Twee voorbeelden van actorenclusters zijn in de situatie Rotterdam Centraal het bestuurlijke overleg van hoofdzakelijk het Ministerie van VROM, het Ministerie van Verkeer en Waterstaat en de gemeente Rotterdam, dat in het kader van de nieuwe sleutelprojecten, en in de situatie Gent-Terneuzen het ROM-project Kanaalzone Zeeuws-Vlaanderen van hoofdzakelijk de provincie, gemeenten, bedrijven en omwonenden. In het chronologische verloop trokken steeds andere clusters de aandacht.

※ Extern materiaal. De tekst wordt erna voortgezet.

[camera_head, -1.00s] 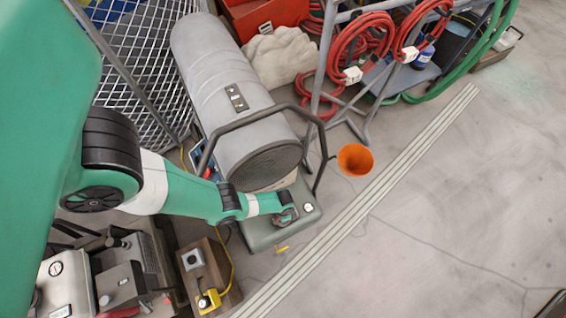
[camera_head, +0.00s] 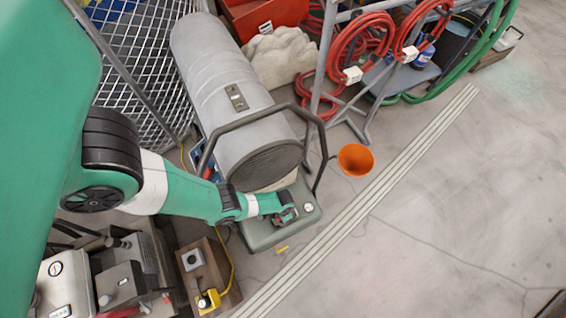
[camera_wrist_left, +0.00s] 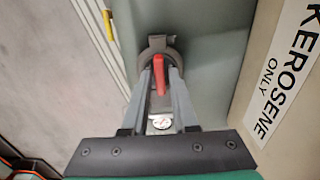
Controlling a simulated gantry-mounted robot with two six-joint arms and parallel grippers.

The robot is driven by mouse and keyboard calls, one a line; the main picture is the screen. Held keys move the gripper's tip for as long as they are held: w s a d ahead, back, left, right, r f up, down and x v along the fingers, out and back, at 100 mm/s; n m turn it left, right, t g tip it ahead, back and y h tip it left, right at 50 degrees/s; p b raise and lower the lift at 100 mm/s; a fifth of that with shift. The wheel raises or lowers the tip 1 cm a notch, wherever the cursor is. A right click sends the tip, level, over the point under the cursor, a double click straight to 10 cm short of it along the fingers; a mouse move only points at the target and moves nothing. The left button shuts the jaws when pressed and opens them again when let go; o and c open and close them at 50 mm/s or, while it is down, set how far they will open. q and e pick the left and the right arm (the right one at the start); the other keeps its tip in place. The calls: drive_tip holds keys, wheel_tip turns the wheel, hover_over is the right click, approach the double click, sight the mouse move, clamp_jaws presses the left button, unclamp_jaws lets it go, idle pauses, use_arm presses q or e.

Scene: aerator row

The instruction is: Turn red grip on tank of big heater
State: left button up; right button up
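The big heater (camera_head: 235,95) is a large grey cylinder with a dark round front grille and a bar handle. Its grey-green tank (camera_head: 264,234) lies below the front end; the tank's top also shows in the left wrist view (camera_wrist_left: 215,50). The red grip (camera_wrist_left: 159,76) sits on a dark round fitting (camera_wrist_left: 158,45) on the tank. My left gripper (camera_wrist_left: 161,72) has a finger on either side of the red grip, close to it; I cannot tell whether both touch it. In the head view my left gripper (camera_head: 286,216) is over the tank. My right gripper is not in view.
The heater's handle (camera_head: 322,150) rises beside my left gripper. An orange funnel (camera_head: 355,160) stands to the right. A wooden box with a yellow item (camera_head: 209,300) stands at the lower left. A rack with red hoses (camera_head: 360,50) is behind.

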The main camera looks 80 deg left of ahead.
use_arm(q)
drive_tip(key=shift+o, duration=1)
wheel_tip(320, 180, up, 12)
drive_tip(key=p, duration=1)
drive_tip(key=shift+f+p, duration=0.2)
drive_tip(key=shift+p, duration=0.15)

Vanuit de notie van multilevel governance en de belangstelling voor procesverloop zijn er in de situatieschetsen drie schaalniveaus te onderscheiden: nationale, regionale en locale sturing.72 In het zevende hoofdstuk komen het regionale en locale niveau meest naar voren en in het achtste meest het nationale en regionale niveau. Vanuit de notie van procesarchitectuur is er in de situatieschetsen veel aandacht voor de bestuurlijke arrangementen die al dan niet tijdelijk op een ruimtelijke investering zijn gericht.

2.4.3 Bronnen

Christiaan Menting onderscheidde voor het reconstrueren van incidentele complexe beslissingsprocessen documentanalyse, interviews en directe observatie als onderzoeksmethoden.73 Hier nam de onderzoeker uit documenten en aan de hand van (eerste) interviews van voorname personen in het proces kennis van het beleidsproject en met die informatie is het proces gereconstrueerd. Na vergelijking van de interviews en directe observatie van interacterende actoren kon het nodig zijn om (medewerkers van) actoren nogmaals te spreken.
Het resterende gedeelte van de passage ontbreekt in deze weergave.